[Saved data entries]
□ □ □ □ □ □ □

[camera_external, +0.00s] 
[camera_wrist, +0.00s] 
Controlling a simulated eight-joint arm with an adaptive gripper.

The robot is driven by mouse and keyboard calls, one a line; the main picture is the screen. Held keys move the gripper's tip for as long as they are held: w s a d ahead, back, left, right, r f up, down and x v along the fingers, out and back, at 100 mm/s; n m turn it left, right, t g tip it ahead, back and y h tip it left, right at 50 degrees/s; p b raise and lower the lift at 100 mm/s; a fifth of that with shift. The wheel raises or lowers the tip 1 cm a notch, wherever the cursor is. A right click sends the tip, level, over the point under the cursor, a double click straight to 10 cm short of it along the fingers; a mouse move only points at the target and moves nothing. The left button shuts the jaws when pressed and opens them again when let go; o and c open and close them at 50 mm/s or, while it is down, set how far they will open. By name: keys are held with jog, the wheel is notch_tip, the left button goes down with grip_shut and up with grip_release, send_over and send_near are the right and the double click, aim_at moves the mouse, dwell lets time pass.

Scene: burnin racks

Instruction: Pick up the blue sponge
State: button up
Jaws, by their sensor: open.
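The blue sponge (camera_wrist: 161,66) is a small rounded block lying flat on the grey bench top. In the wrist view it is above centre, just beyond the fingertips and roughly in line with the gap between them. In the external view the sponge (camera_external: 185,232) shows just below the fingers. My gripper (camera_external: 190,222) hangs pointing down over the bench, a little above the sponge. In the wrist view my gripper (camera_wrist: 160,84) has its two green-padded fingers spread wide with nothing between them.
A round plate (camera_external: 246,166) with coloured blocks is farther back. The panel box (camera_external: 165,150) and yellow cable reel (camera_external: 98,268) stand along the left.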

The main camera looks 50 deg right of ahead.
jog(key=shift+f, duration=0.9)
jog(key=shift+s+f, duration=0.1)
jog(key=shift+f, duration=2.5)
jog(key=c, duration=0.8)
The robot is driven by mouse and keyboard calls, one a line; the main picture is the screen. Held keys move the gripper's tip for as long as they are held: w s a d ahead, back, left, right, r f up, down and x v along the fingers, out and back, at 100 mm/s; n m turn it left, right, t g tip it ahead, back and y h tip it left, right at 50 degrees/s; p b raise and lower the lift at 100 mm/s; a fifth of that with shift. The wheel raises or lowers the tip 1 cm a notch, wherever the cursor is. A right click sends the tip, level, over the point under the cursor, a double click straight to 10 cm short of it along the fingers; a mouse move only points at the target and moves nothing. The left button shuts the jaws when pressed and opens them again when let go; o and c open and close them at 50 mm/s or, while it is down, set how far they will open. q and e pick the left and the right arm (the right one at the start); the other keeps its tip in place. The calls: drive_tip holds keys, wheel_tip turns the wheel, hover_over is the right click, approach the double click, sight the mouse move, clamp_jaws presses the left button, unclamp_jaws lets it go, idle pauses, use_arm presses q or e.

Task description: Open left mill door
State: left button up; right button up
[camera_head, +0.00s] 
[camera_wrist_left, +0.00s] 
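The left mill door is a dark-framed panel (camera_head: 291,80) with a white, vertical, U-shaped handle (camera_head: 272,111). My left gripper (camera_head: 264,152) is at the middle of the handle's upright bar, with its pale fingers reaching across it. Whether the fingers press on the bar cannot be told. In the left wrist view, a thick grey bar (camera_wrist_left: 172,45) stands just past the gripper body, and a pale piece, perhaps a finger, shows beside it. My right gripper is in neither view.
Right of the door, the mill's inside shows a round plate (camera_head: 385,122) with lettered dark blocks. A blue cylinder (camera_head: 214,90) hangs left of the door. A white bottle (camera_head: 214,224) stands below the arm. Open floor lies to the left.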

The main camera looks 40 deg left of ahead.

□ □ □ □ □ □ □

◆ Exercise description: Word for word, quote the lines of the material from the first line through the line with "Controlling a simulated", both ends included.

◆ Response to this exercise:
[camera_external, +0.00s] 
[camera_wrist, +0.00s] 
Controlling a simulated eight-joint arm with an adaptive gripper.

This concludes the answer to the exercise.